**What is needed:** Give a verbatim copy of the lines below, minus the pictures.

===============

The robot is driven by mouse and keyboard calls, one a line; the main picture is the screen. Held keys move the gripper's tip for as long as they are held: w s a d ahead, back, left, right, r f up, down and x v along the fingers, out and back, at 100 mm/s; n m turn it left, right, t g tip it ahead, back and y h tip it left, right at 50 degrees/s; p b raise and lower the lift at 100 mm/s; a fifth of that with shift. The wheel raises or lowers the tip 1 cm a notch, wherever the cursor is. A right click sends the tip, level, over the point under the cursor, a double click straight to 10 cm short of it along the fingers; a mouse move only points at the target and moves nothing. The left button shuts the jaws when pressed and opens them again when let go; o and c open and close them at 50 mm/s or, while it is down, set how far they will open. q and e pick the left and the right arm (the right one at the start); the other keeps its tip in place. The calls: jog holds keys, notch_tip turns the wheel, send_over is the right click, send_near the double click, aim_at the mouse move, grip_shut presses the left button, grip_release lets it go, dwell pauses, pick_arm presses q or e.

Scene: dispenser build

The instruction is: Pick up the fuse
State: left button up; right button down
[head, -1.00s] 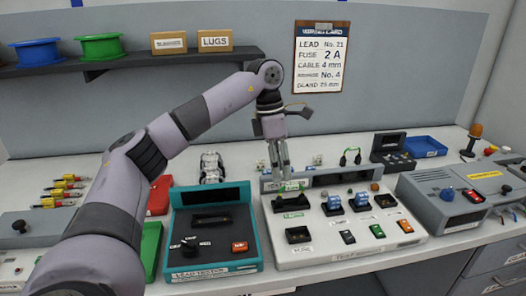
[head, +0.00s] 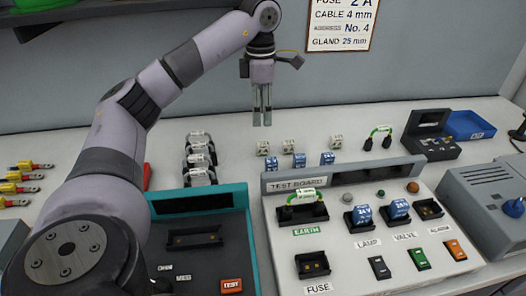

===============

**Output for this task:**
The robot is driven by mouse and keyboard calls, one a line; the main picture is the screen. Held keys move the gripper's tip for as long as they are held: w s a d ahead, back, left, right, r f up, down and x v along the fingers, out and back, at 100 mm/s; n m turn it left, right, t g tip it ahead, back and y h tip it left, right at 50 degrees/s; p b raise and lower the lift at 100 mm/s; a fifth of that with shift. The wheel raises or lowers the tip 1 cm a notch, wherever the cursor is. A right click sends the tip, level, over the point under the cursor, a double click straight to 10 cm short of it along the fingers; a mouse move only points at the target and moves nothing. The left button shuts the jaws when pressed and opens them again when let go; o and c open and close them at 50 mm/s or, while it is down, set how far they will open. q and e pick the left and the right arm (the right one at the start); the other keeps its tip in place. The calls: jog holds keys, notch_tip turns the wheel, send_over is the right click, send_near the double click, aim_at the mouse move, grip_shut presses the left button, grip_release lets it go, dwell pauses, pick_arm presses q or e.

Scene: dispenser build

The instruction is: Pick up the fuse
State: left button up; right button down
[head, -1.00s] 
[head, +0.00s] 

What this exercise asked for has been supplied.